Nicolas assistera en revanche au procès aux côtés de son avocate, Me Capucine Darcq. «Je veux croiser le regard [de Farid I]. Je veux apprendre à le connaître, comprendre pourquoi il en est arrivé là, savoir si aujourd’hui il a un semblant de regret», confie le jeune homme, qui est rentré dans sa région d’origine après l’attaque «pour être entouré de [ses] proches». «Bizarrement, je suis moins attaché à la peine que mon entourage. Je suis en colère contre [l’accusé] mais je n’ai pas de haine. Je m’en suis bien sorti. Ce n’est pas auprès de moi qu’il doit réparer ses erreurs, mais auprès de la société.»

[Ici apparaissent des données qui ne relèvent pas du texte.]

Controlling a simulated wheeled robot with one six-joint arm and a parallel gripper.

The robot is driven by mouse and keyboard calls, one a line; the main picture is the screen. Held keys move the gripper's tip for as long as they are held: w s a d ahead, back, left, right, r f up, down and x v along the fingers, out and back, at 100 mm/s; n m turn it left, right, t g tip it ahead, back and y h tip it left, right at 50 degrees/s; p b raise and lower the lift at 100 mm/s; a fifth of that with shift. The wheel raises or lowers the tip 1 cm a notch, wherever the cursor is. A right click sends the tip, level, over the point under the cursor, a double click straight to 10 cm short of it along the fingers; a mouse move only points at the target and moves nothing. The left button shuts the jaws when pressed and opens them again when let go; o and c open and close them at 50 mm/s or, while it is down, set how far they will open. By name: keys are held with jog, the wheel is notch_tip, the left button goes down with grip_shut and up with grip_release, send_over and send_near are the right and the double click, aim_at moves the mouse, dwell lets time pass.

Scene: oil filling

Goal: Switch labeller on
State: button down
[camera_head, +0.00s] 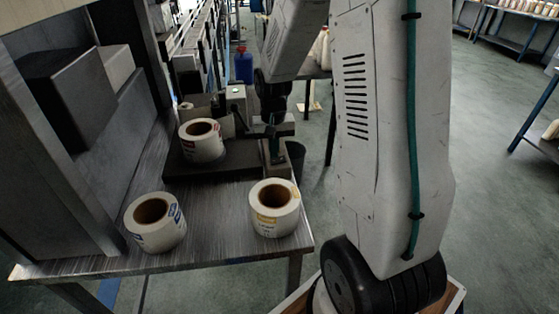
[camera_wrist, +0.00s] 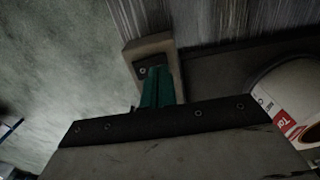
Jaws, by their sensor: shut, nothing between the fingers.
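The labeller (camera_head: 215,167) stands on the metal table, a dark base plate carrying a white label roll (camera_head: 201,141) with red print. A grey box (camera_head: 236,93) with a small green mark on top stands behind the roll. At the plate's right end is a small beige block (camera_head: 276,166). In the wrist view the beige block (camera_wrist: 134,52) has a dark panel with a screw; the rest of that panel is hidden. My gripper (camera_head: 271,132) is shut and empty, its teal fingers (camera_wrist: 158,86) in front of the panel. I cannot tell whether they touch.
Two loose label rolls, one with blue print (camera_head: 155,222) and one with yellow (camera_head: 274,208), stand on the table (camera_head: 215,240) in front of the labeller. A dark cabinet (camera_head: 70,95) fills the left side. A dark bin (camera_head: 295,158) is beyond the table's right edge.

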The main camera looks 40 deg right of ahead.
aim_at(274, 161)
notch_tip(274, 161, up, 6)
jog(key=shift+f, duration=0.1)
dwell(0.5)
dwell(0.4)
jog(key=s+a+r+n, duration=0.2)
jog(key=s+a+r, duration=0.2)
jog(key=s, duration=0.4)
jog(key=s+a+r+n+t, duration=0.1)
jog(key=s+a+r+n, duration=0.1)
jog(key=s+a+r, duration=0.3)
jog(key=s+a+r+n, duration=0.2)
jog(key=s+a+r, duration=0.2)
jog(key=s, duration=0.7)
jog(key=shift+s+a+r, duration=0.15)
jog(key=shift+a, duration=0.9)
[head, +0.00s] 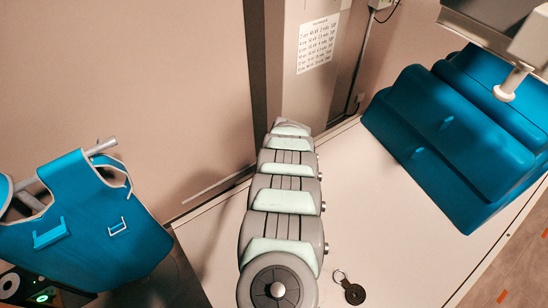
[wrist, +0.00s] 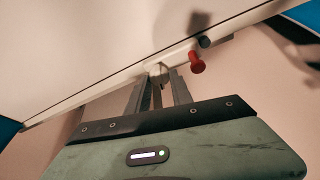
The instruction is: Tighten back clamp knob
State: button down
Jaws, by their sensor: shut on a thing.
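In the wrist view, my gripper (wrist: 160,80) reaches up to the white rail along the table's edge. Its two metal fingers stand close together, on either side of a small pale piece (wrist: 157,70) at the rail. I cannot tell whether this piece is the back clamp knob; the fingers partly hide it. A red knob (wrist: 196,63) hangs from the rail just to the right of the fingers, apart from them. My gripper and these parts do not show in the head view.
A white table (head: 385,250) lies below. A black tag with a ring (head: 353,292) is on it, near the front. Blue padded blocks (head: 450,140) are stacked at the right. A blue apron (head: 85,230) hangs at the left. A grey column (head: 312,90) with a posted sheet (head: 318,43) stands behind.

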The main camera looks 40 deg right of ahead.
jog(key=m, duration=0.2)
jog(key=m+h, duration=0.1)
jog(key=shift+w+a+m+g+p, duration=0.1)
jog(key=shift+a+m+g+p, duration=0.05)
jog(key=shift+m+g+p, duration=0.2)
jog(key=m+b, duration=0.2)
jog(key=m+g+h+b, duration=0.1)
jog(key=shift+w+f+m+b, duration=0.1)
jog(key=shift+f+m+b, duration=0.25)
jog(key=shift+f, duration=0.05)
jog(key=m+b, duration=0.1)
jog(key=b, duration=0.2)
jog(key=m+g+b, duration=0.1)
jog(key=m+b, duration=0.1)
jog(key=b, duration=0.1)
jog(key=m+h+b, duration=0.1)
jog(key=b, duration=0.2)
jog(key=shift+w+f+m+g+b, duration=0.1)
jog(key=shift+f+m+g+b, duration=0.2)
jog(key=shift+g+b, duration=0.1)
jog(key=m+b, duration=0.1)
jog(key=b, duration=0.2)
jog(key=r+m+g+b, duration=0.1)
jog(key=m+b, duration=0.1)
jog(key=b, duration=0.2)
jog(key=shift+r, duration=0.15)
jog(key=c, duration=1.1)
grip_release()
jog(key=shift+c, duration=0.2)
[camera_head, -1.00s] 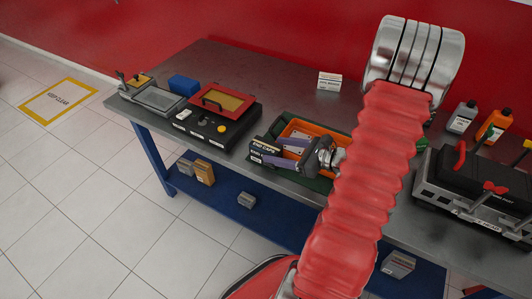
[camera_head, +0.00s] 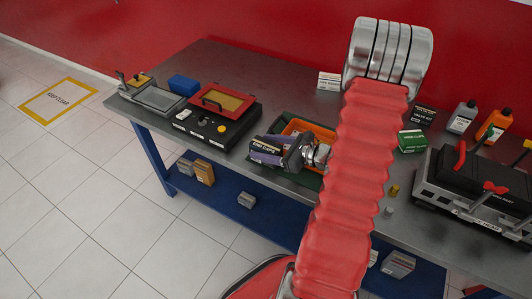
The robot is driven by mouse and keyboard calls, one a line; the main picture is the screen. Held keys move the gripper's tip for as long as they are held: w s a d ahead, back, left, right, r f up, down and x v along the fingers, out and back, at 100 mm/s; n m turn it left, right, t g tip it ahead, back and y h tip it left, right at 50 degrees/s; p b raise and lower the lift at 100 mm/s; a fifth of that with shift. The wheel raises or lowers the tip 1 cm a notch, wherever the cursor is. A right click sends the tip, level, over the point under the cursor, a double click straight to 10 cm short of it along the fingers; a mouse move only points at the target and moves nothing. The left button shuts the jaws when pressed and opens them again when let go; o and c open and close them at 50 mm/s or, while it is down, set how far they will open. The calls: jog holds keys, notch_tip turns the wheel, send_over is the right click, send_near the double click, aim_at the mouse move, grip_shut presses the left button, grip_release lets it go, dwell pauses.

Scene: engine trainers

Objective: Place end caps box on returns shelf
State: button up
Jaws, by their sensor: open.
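The end caps box (camera_head: 265,143), dark with a pale label reading END CAPS, is at the front left of a dark green tray with an orange tray in it, on the grey workbench. My gripper (camera_head: 264,151) reaches to it from the right. Its purple fingers are open and lie on the near and far sides of the box; I cannot tell whether they touch it. My wrist hides part of the trays. A blue shelf (camera_head: 222,203) runs under the bench; no label on it shows that it is the returns shelf.
A black case (camera_head: 212,125) with a red lid stands left of the trays. A green-labelled box (camera_head: 411,141), a black valve kit box (camera_head: 424,117) and an engine unit (camera_head: 478,190) are on the right. Several small boxes (camera_head: 204,172) lie on the blue shelf, with bare room between.

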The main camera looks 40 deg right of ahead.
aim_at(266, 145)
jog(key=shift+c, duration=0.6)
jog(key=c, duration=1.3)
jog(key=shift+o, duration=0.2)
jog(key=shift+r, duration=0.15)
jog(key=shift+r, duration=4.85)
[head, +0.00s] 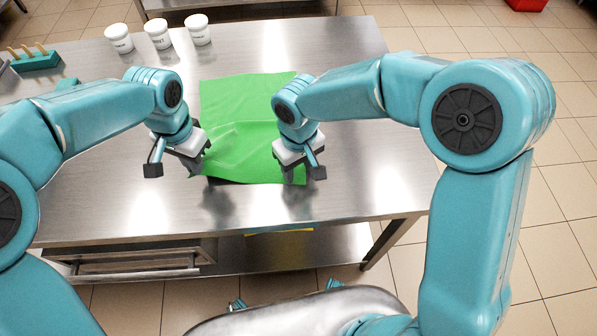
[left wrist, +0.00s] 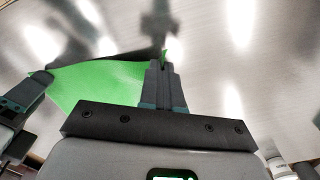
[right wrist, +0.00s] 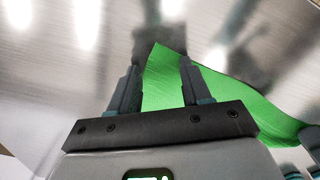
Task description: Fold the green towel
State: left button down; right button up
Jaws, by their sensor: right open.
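The green towel (head: 240,105) lies spread on the steel table, with creases near its left side. Its near edge looks slightly lifted, with a dark shadow below. My left gripper (head: 193,172) is at the towel's near left corner. In the left wrist view its fingers (left wrist: 163,62) are together, with a bit of green towel (left wrist: 100,85) pinched at the tips. My right gripper (head: 290,178) is over the near right corner. In the right wrist view its fingers (right wrist: 160,70) are apart, with the towel corner (right wrist: 163,62) showing between them.
Three white tubs (head: 158,34) stand at the table's back left. A teal block with wooden-handled tools (head: 36,62) is at the far left. The steel table (head: 370,170) is bare right of the towel. A drawer (head: 135,262) sits under the front edge.

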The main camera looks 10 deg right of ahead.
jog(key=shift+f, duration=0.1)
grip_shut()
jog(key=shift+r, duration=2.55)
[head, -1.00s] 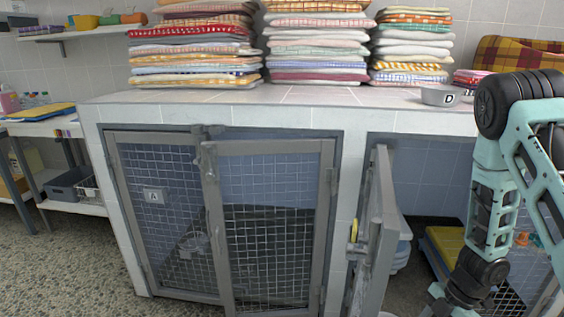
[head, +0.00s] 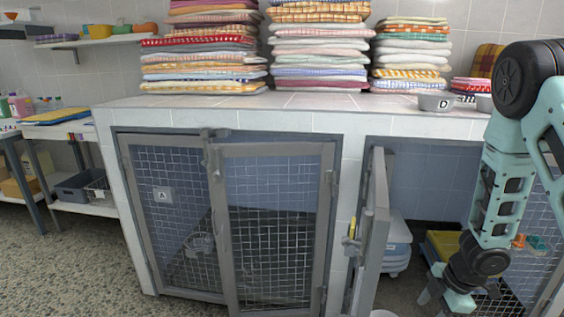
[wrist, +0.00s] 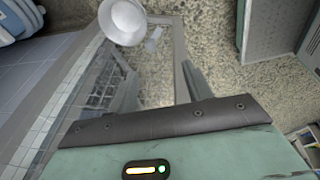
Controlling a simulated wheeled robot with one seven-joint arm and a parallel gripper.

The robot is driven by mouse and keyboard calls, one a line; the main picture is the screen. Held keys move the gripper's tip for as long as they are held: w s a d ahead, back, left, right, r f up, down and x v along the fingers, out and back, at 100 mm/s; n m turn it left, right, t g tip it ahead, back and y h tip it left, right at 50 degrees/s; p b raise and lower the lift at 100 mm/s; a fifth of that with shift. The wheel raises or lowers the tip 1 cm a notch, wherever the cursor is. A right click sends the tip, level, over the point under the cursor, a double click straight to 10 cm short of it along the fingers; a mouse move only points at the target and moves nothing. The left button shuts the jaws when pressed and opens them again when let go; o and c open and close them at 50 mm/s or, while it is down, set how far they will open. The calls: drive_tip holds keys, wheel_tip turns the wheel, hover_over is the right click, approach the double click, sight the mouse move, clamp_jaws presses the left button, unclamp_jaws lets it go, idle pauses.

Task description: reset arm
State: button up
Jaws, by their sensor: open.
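My arm hangs down at the right of the head view. My gripper (head: 440,298) is low in front of the right kennel's opening, partly cut off by the frame's bottom edge. In the wrist view my gripper (wrist: 160,88) shows two spread fingers with nothing between them. The open mesh door (head: 372,240) of the right kennel stands just left of the gripper. In the wrist view a mesh door (wrist: 88,85) lies beside and behind the left finger, and a white bowl (wrist: 122,22) is beyond the fingers. I cannot tell whether the gripper touches the door.
The left kennel's mesh doors (head: 270,230), one tagged A, are shut or nearly so. Towel stacks (head: 320,45) and a bowl marked D (head: 436,101) stand on the tiled counter (head: 300,118). A pale blue bin (head: 396,245) stands inside the right kennel. Speckled floor (head: 90,275) is clear at left.

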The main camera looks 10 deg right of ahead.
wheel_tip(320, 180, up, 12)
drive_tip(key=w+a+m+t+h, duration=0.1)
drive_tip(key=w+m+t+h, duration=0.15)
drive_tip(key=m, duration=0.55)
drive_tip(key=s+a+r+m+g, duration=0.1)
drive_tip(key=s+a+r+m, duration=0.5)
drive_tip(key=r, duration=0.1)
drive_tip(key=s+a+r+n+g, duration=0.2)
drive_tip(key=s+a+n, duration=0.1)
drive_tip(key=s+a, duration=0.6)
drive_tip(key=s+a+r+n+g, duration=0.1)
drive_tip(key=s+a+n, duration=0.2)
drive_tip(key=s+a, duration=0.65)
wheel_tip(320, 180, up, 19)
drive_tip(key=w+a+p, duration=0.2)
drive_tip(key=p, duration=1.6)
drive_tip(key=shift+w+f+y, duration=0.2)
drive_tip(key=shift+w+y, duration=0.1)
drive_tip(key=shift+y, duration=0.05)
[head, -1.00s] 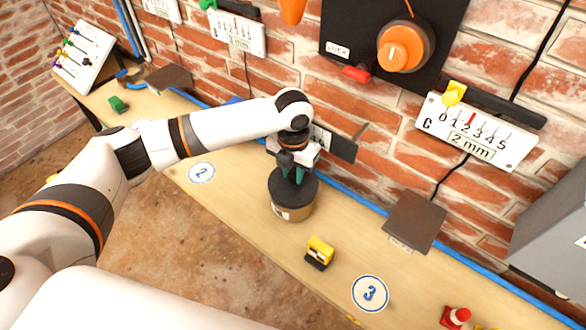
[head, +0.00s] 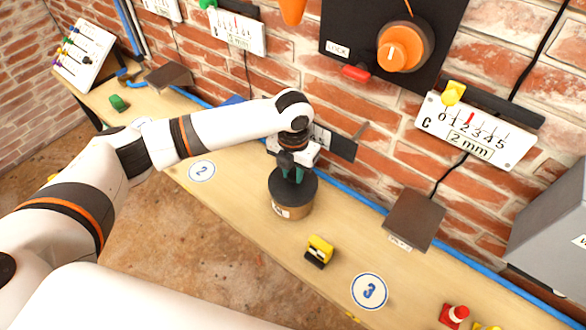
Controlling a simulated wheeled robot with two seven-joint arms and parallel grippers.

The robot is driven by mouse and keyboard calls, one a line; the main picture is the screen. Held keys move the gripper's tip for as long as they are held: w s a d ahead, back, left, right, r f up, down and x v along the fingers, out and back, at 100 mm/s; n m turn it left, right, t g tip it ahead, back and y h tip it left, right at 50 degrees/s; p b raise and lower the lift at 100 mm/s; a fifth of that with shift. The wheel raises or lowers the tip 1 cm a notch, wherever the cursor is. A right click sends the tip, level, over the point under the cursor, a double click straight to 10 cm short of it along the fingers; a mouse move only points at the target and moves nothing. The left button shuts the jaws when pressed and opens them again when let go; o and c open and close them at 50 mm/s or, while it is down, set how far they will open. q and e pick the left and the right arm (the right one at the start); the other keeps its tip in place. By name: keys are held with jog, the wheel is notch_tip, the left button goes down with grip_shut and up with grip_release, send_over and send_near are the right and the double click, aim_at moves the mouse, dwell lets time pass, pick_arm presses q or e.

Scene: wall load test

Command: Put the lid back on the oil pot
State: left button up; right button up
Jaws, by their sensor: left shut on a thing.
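The oil pot (head: 291,210) is a tan, round pot with a small label, standing on the wooden bench between the number 2 and number 3 marks. Its dark, round lid (head: 306,192) sits on top of the pot and looks level; I cannot tell whether it is fully seated. My left gripper (head: 292,178) points down over the lid's middle, its greenish fingers shut on the lid; the grip point itself is mostly hidden. My right gripper is not in view.
A yellow and black block (head: 319,250) lies on the bench right of the pot. A brown plate (head: 414,219) stands out by the wall. A red piece (head: 455,315) is at the lower right. A blue strip runs along the bench's back edge. Bench between pot and yellow block is clear.

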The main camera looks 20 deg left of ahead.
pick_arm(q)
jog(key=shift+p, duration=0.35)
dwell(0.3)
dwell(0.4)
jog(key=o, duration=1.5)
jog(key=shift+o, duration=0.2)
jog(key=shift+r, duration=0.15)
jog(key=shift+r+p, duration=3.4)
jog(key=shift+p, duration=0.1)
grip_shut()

Cet automne 2020 est très chargé en matière de procès terroristes : outre celui de Farid I., ceux de Sid Ahmed Ghlam et des attentats de janvier 2015 se déroulent actuellement à Paris. Le 16 novembre commencera par ailleurs le procès de l’attaque du Thalys. «Même s’il s’agit d’une coïncidence, puisque le procès de Farid I. devait se tenir en février, cela démontre à quel point l’atmosphère est lourde ces derniers temps», note Me Capucine Darcq. «Cette série illustre l’ampleur et la diversité de la vague terroriste islamiste qui a frappé la France depuis cinq ans», renchérit Me Thibault de Montbrial.